2QFY3/24 net bookings beat, eyes on big title “Grand Theft Auto VI” release
- TTWO’s net bookings declined by 3% y-o-y decline to US$1.4bn in 2QFY3/24, above consensus
- Net loss further widened to US$553m (from US$257m loss in 2QFY3/23) vs consensus of US$170m loss, mainly due to one-time impairments charges
- FY3/24 net bookings guidance remains unchanged at 2-3% y-o-y growth, while net loss widens to US$957m and US$910m after considering the impact of impairments
2QFY3/24 net bookings beat. Net bookings decreased by 3% y-o-y to US$1.4bn in 2QFY3/24, better than consensus of 11% y-o-y decline. The outperformance reflects better-than-expected results from Grand Theft Auto V and Grand Theft Auto Online etc. Gross margin contracted by 17ppt y-o-y to 32% in 2QFY3/24. This was primarily due to (1) impairment charge of US$237m related to acquired intangibles and (2) US$161m of goodwill impairment. Operating expense was flat y-o-y due to disciplined marketing expenses. Net loss further widened by 112% to US$553m vs consensus of US$170m loss, due to lower gross margin resulting from one-time impairment. If excluding impairment impact, the earnings were largely in line with consensus.

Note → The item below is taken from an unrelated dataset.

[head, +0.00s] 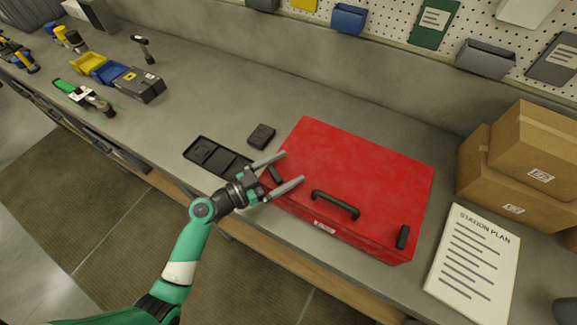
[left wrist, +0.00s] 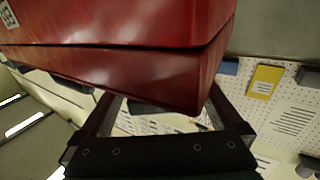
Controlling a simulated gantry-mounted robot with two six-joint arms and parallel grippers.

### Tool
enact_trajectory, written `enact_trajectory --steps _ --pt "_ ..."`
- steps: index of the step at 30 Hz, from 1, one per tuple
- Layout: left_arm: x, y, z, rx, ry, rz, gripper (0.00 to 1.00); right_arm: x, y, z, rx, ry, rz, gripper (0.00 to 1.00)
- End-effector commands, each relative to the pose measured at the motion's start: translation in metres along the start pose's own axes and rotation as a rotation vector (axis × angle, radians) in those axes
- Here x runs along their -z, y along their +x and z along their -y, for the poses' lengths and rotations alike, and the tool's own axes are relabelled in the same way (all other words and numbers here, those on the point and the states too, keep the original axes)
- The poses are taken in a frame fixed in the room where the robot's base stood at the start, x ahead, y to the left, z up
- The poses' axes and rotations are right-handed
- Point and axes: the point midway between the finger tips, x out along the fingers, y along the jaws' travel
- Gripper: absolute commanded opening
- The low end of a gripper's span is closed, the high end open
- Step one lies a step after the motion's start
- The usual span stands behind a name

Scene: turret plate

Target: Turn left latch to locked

Full-year net bookings guidance intact, awaiting new game release. Management maintains net bookings guidance of 2-3% y-o-y growth or US$5.2bn-5.3bn for FY3/24. Management is confident that strong game user engagement will continue into the upcoming holiday season, and the launch of blockbuster Grand Theft Auto VI will support sustainable revenue growth. Net loss is expected to be between US$957m and US$910m, revised downward from the previous guidance of US$545m to US$501m. This revision takes into account the impact of the impairments.